▶ [EXERCISE DIRECTIONS] Quote each line of the material verbatim, without the pictures.

* BEGIN RAW DATA *

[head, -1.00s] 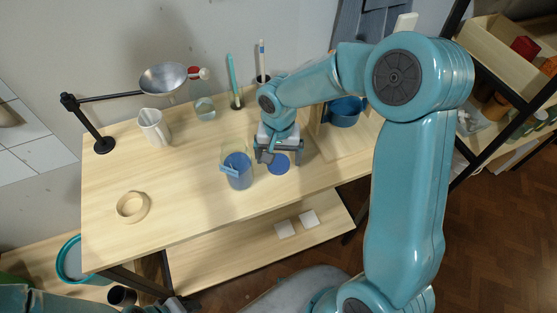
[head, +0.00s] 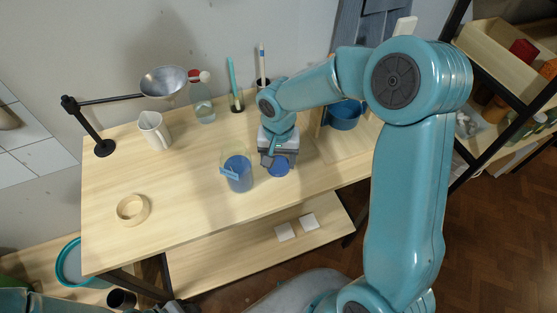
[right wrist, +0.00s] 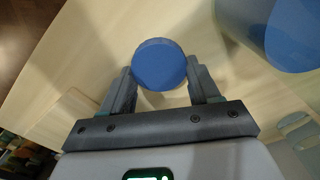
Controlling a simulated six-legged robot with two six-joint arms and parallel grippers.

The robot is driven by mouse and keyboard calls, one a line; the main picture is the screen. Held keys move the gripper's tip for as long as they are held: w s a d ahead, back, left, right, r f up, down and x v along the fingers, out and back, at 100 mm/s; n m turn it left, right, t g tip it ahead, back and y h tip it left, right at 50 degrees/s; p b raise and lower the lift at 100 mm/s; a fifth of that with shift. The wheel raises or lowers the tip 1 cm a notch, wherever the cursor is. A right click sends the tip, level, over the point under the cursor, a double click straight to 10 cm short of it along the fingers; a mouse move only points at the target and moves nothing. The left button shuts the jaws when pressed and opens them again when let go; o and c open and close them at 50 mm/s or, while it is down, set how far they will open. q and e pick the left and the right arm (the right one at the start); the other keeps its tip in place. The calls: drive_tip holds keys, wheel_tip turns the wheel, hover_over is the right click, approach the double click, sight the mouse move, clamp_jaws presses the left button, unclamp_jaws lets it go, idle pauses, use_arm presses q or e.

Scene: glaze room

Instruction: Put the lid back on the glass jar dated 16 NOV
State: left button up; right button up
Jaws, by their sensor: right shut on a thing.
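A glass jar (head: 238,178) with blue contents and a blue tag stands upright and open on the table; the tag's writing is too small to read. In the right wrist view the jar (right wrist: 290,35) is at the upper right. My right gripper (head: 273,161) is shut on a round blue lid (head: 279,168), just right of the jar and apart from it. In the right wrist view the lid (right wrist: 158,65) sits between the two fingertips. I cannot tell its height above the table. My left gripper (head: 176,305) shows only partly at the bottom edge; its jaws are unclear.
A wooden ring (head: 132,209) lies at the table's left front. A blue pot (head: 344,114) stands behind right. The front middle is bare.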

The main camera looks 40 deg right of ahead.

* END RAW DATA *

▶ [WORKED ANSWER]
[head, -1.00s] 
[head, +0.00s] 
[right wrist, +0.00s] 
Controlling a simulated six-legged robot with two six-joint arms and parallel grippers.

The robot is driven by mouse and keyboard calls, one a line; the main picture is the screen. Held keys move the gripper's tip for as long as they are held: w s a d ahead, back, left, right, r f up, down and x v along the fingers, out and back, at 100 mm/s; n m turn it left, right, t g tip it ahead, back and y h tip it left, right at 50 degrees/s; p b raise and lower the lift at 100 mm/s; a fifth of that with shift. The wheel raises or lowers the tip 1 cm a notch, wherever the cursor is. A right click sends the tip, level, over the point under the cursor, a double click straight to 10 cm short of it along the fingers; a mouse move only points at the target and moves nothing. The left button shuts the jaws when pressed and opens them again when let go; o and c open and close them at 50 mm/s or, while it is down, set how far they will open. q and e pick the left and the right arm (the right one at the start); the other keeps its tip in place. The calls: drive_tip holds keys, wheel_tip turns the wheel, hover_over is the right click, approach the double click, sight the mouse move, clamp_jaws presses the left button, unclamp_jaws lets it go, idle pauses, use_arm presses q or e.

Scene: glaze room

Instruction: Put the lid back on the glass jar dated 16 NOV
State: left button up; right button up
Jaws, by their sensor: right shut on a thing.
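A glass jar (head: 238,178) with blue contents and a blue tag stands upright and open on the table; the tag's writing is too small to read. In the right wrist view the jar (right wrist: 290,35) is at the upper right. My right gripper (head: 273,161) is shut on a round blue lid (head: 279,168), just right of the jar and apart from it. In the right wrist view the lid (right wrist: 158,65) sits between the two fingertips. I cannot tell its height above the table. My left gripper (head: 176,305) shows only partly at the bottom edge; its jaws are unclear.
A wooden ring (head: 132,209) lies at the table's left front. A blue pot (head: 344,114) stands behind right. The front middle is bare.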

The main camera looks 40 deg right of ahead.

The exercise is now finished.